Task brief —
Find each line containing the string "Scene". Copy it.

Records shown —
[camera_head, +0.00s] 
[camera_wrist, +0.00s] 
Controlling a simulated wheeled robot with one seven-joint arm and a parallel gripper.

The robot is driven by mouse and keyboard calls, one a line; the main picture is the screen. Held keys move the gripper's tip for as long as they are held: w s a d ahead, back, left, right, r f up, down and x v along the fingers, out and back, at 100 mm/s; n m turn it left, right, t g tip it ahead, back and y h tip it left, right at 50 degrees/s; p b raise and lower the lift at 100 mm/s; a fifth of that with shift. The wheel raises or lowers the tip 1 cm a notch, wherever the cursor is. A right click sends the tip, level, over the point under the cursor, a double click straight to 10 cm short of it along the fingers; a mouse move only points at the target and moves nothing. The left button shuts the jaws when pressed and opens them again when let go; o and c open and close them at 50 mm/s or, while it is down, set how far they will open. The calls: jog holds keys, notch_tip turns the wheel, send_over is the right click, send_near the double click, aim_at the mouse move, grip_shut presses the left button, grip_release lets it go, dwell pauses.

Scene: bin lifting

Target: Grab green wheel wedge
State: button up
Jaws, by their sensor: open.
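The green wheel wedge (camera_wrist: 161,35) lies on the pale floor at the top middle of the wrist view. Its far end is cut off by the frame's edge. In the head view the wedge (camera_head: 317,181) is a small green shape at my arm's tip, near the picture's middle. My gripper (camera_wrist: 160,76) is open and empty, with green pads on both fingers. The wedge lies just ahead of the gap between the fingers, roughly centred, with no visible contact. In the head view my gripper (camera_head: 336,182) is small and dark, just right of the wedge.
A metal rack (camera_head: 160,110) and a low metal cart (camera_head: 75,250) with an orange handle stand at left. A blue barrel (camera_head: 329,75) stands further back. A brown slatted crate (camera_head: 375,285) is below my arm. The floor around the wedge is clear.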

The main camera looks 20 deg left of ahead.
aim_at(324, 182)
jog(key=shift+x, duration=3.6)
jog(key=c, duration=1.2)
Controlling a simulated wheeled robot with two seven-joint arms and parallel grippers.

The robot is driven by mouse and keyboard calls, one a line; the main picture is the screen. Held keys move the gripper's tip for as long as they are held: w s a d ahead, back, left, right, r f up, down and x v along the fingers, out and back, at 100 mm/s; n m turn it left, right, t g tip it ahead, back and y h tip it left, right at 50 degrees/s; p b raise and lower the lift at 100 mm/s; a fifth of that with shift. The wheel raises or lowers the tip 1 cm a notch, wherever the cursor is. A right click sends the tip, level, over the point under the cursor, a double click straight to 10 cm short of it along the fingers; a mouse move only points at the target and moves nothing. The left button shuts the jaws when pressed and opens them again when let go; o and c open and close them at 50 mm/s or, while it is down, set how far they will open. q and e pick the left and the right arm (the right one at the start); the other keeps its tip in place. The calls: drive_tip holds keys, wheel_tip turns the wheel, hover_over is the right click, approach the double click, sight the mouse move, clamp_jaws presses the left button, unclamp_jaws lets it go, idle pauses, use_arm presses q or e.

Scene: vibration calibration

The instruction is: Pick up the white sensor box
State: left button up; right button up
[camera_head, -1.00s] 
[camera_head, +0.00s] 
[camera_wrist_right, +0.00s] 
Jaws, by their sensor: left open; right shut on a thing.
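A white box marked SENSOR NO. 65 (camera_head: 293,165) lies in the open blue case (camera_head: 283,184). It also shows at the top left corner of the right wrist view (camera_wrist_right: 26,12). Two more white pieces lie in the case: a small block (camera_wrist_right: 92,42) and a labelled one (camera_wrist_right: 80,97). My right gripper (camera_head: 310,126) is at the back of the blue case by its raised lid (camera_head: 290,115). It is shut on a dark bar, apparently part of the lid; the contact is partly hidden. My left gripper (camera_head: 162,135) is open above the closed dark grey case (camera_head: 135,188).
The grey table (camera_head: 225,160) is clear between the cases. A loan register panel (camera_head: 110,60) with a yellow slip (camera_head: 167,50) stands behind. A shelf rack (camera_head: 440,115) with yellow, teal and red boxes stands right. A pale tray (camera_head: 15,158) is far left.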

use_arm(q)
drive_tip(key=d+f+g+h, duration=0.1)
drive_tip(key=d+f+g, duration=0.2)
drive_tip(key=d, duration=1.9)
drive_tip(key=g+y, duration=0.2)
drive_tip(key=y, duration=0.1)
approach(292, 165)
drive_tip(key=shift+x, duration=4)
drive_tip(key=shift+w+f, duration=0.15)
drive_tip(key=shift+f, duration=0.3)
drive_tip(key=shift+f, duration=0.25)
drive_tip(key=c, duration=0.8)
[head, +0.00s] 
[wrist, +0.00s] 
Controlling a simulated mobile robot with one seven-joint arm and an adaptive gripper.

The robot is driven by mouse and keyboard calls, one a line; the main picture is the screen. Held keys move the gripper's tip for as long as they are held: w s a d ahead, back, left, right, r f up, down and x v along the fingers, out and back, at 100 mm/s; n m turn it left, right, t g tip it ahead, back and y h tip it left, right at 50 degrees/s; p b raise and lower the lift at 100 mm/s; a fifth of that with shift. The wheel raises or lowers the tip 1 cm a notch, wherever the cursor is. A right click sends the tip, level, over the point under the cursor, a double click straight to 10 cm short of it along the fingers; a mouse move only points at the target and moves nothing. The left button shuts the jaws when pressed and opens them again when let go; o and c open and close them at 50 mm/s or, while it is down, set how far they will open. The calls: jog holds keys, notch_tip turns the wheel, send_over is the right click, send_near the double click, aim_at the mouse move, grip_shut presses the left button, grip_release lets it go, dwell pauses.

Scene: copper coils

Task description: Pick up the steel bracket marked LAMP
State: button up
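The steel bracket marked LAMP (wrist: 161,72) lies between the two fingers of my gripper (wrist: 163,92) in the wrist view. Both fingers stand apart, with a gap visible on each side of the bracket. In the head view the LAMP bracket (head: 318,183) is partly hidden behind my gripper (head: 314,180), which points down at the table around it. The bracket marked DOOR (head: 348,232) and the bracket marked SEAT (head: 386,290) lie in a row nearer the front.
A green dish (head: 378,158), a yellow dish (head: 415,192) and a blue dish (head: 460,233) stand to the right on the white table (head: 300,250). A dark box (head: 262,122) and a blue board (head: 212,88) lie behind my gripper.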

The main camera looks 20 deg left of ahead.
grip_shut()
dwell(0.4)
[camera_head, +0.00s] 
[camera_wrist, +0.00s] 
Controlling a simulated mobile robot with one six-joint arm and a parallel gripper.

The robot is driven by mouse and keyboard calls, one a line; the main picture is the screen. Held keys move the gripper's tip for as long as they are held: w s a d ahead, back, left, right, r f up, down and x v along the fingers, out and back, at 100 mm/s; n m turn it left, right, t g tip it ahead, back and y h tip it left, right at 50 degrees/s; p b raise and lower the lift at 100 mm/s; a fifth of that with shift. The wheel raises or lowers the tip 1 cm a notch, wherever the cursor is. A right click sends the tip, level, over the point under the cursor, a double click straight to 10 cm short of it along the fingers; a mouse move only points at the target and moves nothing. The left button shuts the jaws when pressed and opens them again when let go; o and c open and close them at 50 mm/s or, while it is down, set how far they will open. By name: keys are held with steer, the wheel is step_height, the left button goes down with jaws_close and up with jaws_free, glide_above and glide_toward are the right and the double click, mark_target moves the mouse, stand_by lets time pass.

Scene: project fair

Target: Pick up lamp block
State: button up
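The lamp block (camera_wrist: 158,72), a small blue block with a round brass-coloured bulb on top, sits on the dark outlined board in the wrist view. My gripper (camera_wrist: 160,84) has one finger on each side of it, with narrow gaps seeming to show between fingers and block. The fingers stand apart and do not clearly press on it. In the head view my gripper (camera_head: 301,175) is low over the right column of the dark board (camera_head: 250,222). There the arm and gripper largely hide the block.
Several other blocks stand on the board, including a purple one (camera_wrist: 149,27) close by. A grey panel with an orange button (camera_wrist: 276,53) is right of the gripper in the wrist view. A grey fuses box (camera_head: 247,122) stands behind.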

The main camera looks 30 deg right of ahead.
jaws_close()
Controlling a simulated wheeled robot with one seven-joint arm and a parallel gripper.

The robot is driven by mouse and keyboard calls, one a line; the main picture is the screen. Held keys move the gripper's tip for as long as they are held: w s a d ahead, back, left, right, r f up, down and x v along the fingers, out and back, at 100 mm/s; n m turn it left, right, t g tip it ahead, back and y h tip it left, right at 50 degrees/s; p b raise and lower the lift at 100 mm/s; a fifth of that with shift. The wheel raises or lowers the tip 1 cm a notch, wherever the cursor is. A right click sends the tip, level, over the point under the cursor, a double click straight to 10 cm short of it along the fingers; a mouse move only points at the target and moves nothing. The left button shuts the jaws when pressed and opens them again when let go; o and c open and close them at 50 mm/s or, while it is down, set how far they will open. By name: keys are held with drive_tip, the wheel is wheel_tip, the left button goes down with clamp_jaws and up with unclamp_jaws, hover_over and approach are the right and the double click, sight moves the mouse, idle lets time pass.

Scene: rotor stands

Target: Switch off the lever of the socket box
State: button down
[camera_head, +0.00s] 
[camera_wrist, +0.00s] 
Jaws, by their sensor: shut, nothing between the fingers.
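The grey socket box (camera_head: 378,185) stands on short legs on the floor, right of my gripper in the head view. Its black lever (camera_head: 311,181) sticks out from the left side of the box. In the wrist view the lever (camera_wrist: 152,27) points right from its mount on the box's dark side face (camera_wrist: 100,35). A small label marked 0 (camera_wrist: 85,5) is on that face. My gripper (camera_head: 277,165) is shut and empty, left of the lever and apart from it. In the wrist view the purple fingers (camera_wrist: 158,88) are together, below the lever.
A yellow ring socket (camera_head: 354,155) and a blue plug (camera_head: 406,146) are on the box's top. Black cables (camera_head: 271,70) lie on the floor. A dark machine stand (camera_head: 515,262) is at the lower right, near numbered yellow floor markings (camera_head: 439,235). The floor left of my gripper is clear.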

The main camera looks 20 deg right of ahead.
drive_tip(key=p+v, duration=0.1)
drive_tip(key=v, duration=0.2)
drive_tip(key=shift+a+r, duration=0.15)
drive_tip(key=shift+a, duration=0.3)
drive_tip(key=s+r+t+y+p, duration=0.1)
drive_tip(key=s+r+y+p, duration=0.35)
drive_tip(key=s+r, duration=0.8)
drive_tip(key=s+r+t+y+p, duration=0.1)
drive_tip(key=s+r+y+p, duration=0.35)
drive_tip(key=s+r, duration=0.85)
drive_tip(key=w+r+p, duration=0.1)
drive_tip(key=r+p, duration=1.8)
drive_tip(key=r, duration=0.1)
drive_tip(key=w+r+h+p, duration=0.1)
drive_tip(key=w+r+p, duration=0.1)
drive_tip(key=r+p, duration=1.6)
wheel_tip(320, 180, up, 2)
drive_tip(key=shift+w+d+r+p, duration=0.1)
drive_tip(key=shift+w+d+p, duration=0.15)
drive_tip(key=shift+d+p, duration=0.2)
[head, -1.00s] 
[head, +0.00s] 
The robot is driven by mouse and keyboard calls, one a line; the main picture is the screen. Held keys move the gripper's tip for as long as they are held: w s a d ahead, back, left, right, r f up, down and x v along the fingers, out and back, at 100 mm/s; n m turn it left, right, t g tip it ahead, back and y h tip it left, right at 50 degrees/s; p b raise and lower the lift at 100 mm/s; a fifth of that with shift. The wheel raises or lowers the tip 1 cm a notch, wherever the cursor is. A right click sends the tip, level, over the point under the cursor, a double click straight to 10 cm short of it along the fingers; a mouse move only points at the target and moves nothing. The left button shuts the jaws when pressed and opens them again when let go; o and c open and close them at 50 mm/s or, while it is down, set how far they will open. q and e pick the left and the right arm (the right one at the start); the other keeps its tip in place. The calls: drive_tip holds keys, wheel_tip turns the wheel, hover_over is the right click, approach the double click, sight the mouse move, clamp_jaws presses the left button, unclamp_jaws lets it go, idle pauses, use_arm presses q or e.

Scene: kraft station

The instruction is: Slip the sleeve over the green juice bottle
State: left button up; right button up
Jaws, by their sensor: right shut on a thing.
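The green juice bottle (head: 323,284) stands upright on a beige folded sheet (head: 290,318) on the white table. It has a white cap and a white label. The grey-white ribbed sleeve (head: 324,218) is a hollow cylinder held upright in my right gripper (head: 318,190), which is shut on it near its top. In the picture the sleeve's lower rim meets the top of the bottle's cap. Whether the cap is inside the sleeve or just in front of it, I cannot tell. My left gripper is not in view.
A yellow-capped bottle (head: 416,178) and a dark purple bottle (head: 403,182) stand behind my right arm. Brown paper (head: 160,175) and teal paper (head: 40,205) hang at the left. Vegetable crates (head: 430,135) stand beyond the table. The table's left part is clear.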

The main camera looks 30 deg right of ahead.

Completed exercise —
Scene: bin lifting
Scene: vibration calibration
Scene: copper coils
Scene: project fair
Scene: rotor stands
Scene: kraft station

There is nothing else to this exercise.